Unsurprisingly, the issues in the bill go far beyond the bill resting on a shaky foundation — they seep into other areas of law too. For example, personal data is a subset of data which, Section 2(4) defines to mean 'a representation of information, facts, concepts, opinions or instructions in a manner suitable for communication, interpretation or processing by humans or by automated means'.

Section 8(7) states: 'A Data Principal is deemed to have given consent to the processing of her personal data if such processing is necessary …. for the purposes related to employment, including prevention of corporate espionage, maintenance of confidentiality of trade secrets, intellectual property, classified information, recruitment, termination of employment, provision of any service or benefit sought by a Data Principal who is an employee, verification of attendance and assessment of performance.'

Read in the context of the scheme of the proposed statute, it could be argued that the provisions defining data, personal data, and deemed consent could effectively allow data mining of works protected by copyright thereby setting up legislation which, against the scheme of the 1957 Indian Copyright Act, sets up a parallel statutory mechanism which flirts with copyright concerns. Somehow, it doesn't appear that the Digital Personal Data Protection Bill was drafted with the intention of achieving such an outcome.

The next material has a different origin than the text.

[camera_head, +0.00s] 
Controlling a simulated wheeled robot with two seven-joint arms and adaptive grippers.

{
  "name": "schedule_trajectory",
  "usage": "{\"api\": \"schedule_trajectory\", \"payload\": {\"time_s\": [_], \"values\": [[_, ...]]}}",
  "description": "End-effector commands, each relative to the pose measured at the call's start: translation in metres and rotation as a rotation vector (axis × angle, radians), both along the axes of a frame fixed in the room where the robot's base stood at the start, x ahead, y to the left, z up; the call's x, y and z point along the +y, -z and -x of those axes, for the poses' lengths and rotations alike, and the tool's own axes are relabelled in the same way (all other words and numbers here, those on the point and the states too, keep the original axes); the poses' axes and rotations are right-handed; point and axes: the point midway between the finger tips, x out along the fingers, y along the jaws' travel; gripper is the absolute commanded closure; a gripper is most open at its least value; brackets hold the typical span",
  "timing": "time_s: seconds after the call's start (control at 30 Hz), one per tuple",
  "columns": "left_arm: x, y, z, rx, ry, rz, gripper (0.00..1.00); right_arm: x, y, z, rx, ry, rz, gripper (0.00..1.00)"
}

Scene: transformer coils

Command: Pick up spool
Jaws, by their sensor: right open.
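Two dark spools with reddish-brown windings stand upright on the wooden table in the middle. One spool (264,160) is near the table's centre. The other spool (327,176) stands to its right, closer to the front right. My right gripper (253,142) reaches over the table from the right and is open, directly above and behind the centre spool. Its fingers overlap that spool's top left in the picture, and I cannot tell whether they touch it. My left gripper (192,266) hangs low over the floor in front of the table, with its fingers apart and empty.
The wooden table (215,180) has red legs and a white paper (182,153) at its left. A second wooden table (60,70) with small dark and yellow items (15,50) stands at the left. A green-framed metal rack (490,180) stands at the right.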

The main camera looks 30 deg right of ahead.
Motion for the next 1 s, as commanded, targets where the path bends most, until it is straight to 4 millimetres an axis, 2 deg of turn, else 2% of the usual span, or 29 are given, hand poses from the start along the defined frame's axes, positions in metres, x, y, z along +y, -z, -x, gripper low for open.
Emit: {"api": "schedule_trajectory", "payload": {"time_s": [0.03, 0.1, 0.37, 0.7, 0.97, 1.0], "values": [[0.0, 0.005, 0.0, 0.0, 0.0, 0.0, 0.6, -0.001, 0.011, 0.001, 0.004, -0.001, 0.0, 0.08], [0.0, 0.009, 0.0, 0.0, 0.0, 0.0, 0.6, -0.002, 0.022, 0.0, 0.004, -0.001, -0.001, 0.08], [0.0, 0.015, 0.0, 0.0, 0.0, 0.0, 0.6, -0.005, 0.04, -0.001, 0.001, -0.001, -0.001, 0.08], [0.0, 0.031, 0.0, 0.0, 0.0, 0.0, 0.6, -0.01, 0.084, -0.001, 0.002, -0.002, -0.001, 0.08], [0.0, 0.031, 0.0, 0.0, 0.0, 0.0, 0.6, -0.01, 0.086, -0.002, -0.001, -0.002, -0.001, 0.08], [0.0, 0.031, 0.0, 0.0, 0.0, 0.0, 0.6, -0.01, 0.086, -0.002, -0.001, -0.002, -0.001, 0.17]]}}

Deemed consent itself is a concept that, as it currently stands in the bill, is challenging to justify. For example, 'public interest' as contemplated by Section 8(8) which deals with it, and the definition of the term in Section 2(18), somehow suggest that mergers, amongst other overwhelmingly corporate acts, are tied to public interest. The bill does not explain why or how this is the case.

If there was ever a bill crying out for a line edit, this is it. One can only hope, for all our sakes, that the 2022 Digital Personal Data Protection Bill receives careful consideration: its heart appears to be in the right place. Much of the remainder of its content, sadly, seems to be misplaced at the moment.